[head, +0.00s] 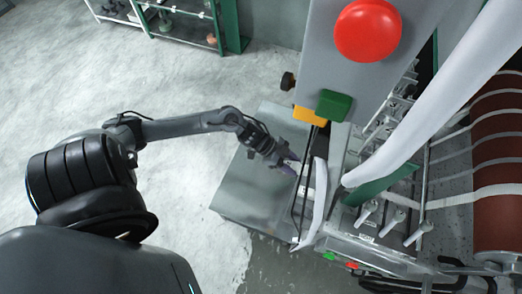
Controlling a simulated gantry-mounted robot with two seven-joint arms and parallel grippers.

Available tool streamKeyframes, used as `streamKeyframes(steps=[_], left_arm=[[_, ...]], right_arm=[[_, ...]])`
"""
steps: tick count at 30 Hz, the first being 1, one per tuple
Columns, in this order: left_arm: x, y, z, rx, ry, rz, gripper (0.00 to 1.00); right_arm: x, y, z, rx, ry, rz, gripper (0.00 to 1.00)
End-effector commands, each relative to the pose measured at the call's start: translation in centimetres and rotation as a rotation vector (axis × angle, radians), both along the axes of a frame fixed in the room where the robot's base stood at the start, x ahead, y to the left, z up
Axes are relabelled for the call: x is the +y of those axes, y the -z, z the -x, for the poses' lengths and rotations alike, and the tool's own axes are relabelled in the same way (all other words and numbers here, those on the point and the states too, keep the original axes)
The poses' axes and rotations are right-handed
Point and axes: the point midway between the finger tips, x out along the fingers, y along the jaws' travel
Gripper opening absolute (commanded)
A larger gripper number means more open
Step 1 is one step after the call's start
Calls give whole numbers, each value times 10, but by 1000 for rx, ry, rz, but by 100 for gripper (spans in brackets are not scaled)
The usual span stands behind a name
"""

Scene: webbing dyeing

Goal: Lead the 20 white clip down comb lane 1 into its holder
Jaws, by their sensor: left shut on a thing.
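My left gripper (287,163) is shut over the grey metal box, left of the machine, with purple showing at its fingertips. What it holds is too small to make out; it is probably the 20 white clip. A white webbing strip (318,205) hangs just right of the fingertips; I cannot tell whether it joins what I hold. A row of metal pegs and rods (395,110) lies behind the wide white band. I cannot tell which part is comb lane 1 or the clip's holder. My right gripper is not in view.
A panel with a red button (367,30) overhangs the top. A wide white band (440,95) crosses the machine. White-topped levers (393,222) stand in front. A brown roller (498,160) is at right. The grey metal box (245,185) has a bare top; open floor lies left.

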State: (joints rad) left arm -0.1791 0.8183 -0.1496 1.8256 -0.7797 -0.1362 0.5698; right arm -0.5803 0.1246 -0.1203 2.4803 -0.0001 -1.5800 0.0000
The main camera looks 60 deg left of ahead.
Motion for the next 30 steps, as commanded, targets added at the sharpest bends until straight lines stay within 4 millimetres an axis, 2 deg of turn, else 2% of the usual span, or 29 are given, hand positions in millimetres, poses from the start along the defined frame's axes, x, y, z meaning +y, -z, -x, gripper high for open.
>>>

• • • • • • •

Write out again only the lines from the line containing "The usual span stands behind a name" through the line containing "Goal: Lead the", both included, exactly as they are.

*Result of this task*
The usual span stands behind a name
"""

Scene: webbing dyeing

Goal: Lead the 20 white clip down comb lane 1 into its holder

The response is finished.